#### YOUR OBJECTIVE:
Start with the line that contains "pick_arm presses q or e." and end with the line that contains "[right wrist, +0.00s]"; retype those lines and the ones between them exactly, without any pictures.

#### SUPPLIED MATERIAL:
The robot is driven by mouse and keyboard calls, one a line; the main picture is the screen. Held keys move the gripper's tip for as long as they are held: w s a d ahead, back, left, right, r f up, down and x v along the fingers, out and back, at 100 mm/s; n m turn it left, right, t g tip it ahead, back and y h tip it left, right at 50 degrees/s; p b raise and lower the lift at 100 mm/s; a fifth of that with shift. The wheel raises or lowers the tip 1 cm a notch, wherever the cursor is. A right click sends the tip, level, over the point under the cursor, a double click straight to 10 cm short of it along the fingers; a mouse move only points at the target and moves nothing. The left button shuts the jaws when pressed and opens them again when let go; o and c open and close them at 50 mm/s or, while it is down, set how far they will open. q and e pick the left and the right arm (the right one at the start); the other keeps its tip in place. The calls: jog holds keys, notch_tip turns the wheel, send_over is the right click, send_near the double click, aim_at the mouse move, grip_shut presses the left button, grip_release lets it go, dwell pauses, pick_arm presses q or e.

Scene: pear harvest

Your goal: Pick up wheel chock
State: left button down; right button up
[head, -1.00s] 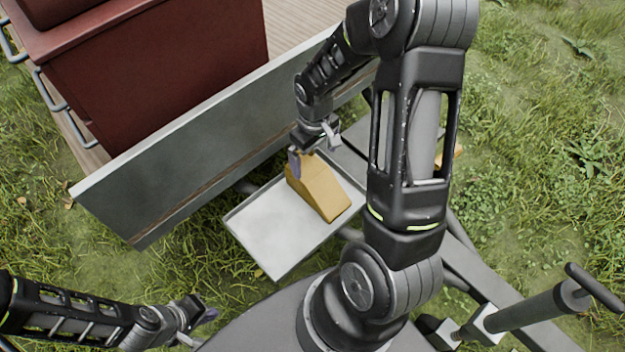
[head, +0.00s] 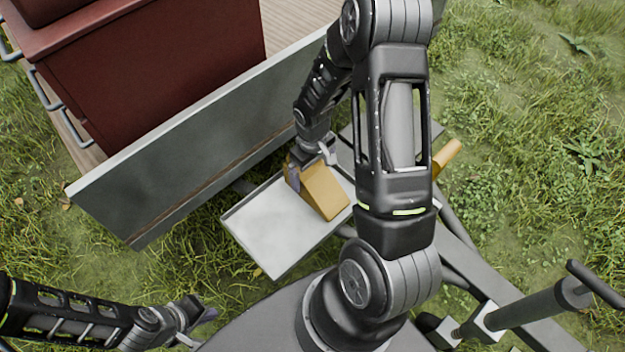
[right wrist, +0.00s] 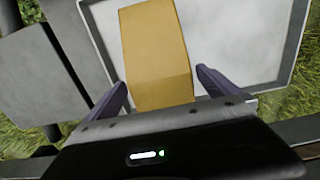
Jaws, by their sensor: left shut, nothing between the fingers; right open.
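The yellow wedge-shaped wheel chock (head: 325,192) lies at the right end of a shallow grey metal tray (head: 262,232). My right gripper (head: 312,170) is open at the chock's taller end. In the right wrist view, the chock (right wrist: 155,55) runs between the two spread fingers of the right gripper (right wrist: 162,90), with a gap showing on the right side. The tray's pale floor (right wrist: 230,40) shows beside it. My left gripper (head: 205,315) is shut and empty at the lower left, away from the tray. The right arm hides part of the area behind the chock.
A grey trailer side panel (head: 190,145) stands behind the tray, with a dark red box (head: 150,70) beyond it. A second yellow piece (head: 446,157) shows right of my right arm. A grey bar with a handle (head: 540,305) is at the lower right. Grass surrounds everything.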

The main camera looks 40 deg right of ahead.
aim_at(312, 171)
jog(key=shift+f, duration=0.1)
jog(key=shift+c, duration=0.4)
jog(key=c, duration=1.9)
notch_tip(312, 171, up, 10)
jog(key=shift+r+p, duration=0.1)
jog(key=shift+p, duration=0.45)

==

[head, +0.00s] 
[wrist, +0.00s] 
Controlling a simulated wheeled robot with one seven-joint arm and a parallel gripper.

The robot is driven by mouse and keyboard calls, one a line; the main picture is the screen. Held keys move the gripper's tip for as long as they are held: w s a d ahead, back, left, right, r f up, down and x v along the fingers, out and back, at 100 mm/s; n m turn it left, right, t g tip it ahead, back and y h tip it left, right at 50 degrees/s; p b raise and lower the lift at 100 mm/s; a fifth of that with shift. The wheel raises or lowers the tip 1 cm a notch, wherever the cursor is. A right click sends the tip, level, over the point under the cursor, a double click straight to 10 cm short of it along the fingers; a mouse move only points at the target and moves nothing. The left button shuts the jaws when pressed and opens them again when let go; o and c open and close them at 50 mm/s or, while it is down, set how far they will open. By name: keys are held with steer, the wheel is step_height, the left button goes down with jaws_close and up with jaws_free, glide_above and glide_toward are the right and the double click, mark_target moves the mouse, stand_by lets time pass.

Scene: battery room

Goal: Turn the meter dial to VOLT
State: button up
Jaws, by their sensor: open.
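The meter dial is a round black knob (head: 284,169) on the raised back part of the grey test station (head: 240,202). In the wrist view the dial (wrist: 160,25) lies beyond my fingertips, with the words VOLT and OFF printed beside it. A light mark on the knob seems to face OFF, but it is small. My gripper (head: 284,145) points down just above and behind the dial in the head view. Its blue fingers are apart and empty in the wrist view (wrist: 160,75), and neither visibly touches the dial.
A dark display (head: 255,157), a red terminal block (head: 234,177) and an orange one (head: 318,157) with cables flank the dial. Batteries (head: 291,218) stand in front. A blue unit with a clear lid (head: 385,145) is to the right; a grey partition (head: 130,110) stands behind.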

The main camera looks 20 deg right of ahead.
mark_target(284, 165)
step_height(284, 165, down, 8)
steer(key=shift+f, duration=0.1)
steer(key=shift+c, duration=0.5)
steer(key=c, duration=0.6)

---

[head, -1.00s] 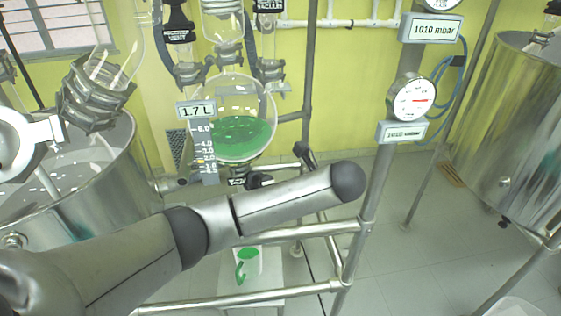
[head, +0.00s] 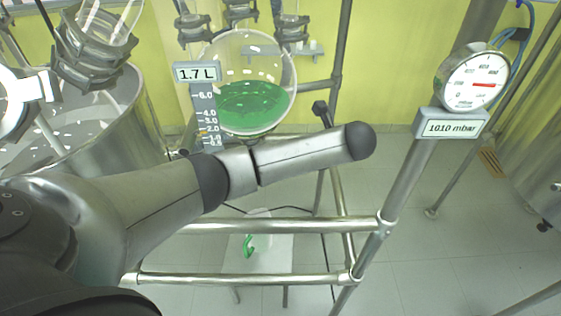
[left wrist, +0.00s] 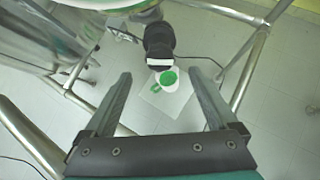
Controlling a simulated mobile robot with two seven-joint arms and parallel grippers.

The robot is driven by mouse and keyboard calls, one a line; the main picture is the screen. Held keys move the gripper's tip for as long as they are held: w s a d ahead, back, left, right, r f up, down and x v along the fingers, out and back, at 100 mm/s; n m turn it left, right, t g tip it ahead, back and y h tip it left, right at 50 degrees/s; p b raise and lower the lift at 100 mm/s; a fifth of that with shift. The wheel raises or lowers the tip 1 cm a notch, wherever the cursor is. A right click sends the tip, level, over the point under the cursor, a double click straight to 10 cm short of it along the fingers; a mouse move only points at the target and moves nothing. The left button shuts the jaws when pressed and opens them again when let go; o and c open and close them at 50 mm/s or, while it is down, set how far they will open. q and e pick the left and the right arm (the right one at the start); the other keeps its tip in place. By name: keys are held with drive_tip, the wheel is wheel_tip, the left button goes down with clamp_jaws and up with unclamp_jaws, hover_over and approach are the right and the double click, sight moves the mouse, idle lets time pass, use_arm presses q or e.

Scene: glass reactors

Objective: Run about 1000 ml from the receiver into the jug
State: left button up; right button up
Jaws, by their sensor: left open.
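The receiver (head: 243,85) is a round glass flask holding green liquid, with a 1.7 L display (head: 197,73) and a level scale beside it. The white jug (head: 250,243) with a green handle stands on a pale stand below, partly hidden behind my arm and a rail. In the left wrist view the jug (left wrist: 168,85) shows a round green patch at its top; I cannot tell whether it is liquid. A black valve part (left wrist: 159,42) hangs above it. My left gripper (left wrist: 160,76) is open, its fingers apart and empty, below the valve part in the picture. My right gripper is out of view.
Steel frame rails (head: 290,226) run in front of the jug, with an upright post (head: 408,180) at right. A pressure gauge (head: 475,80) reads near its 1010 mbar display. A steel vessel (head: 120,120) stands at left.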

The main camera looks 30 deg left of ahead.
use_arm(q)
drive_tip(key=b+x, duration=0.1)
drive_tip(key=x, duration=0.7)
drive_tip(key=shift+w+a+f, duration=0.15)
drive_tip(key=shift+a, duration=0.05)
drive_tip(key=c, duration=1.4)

#### TASK ANSWER:
The robot is driven by mouse and keyboard calls, one a line; the main picture is the screen. Held keys move the gripper's tip for as long as they are held: w s a d ahead, back, left, right, r f up, down and x v along the fingers, out and back, at 100 mm/s; n m turn it left, right, t g tip it ahead, back and y h tip it left, right at 50 degrees/s; p b raise and lower the lift at 100 mm/s; a fifth of that with shift. The wheel raises or lowers the tip 1 cm a notch, wherever the cursor is. A right click sends the tip, level, over the point under the cursor, a double click straight to 10 cm short of it along the fingers; a mouse move only points at the target and moves nothing. The left button shuts the jaws when pressed and opens them again when let go; o and c open and close them at 50 mm/s or, while it is down, set how far they will open. q and e pick the left and the right arm (the right one at the start); the other keeps its tip in place. The calls: jog holds keys, notch_tip turns the wheel, send_over is the right click, send_near the double click, aim_at the mouse move, grip_shut presses the left button, grip_release lets it go, dwell pauses, pick_arm presses q or e.

Scene: pear harvest

Your goal: Pick up wheel chock
State: left button down; right button up
[head, -1.00s] 
[head, +0.00s] 
[right wrist, +0.00s] 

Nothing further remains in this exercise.